### Problem
Your task is to retype the lines between the line with "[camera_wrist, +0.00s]" and the line with "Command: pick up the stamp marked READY", inclusive. Copy no pictures and no other lines.

____ Entries supplied

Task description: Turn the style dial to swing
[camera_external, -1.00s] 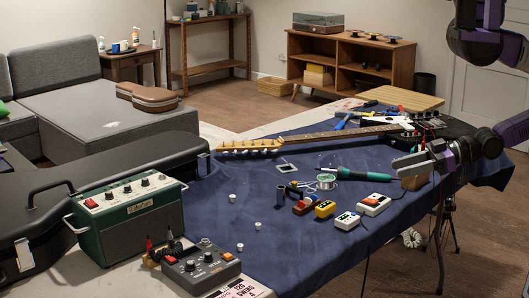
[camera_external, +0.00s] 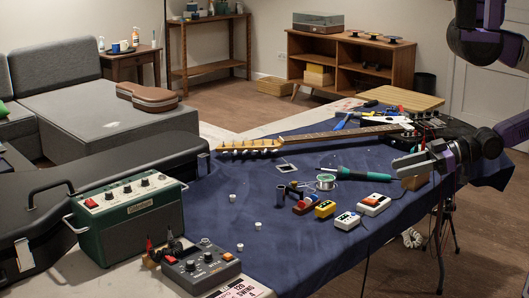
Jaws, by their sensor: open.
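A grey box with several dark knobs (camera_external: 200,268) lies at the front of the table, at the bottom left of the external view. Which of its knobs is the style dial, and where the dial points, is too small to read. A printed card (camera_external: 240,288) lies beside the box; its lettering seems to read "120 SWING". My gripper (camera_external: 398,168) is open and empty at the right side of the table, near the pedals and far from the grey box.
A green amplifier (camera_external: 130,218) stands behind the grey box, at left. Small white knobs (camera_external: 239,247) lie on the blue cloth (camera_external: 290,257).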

________
____ Entries supplied

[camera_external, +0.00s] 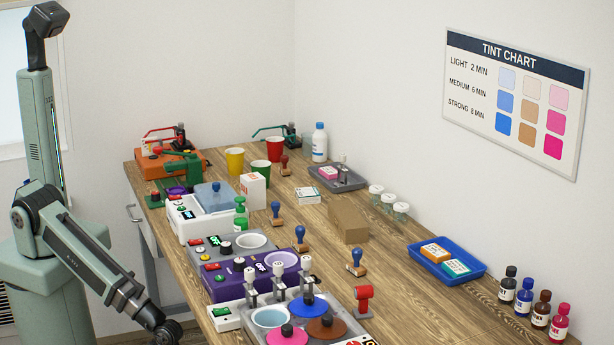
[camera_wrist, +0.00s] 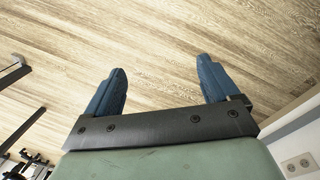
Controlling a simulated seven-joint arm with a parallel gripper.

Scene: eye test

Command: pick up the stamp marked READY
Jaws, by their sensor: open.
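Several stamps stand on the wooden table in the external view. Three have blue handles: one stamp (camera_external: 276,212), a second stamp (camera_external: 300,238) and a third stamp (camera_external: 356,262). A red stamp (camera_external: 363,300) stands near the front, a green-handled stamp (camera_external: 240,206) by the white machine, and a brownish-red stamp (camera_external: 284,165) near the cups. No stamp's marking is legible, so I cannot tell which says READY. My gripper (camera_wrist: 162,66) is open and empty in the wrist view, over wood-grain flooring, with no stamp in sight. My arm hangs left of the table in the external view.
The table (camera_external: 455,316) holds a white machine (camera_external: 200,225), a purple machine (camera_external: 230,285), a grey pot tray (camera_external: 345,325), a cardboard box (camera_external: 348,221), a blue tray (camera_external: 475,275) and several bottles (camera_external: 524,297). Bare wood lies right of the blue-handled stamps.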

________

### Full answer
[camera_wrist, +0.00s] 
Controlling a simulated seven-joint arm with a parallel gripper.

Scene: eye test

Command: pick up the stamp marked READY

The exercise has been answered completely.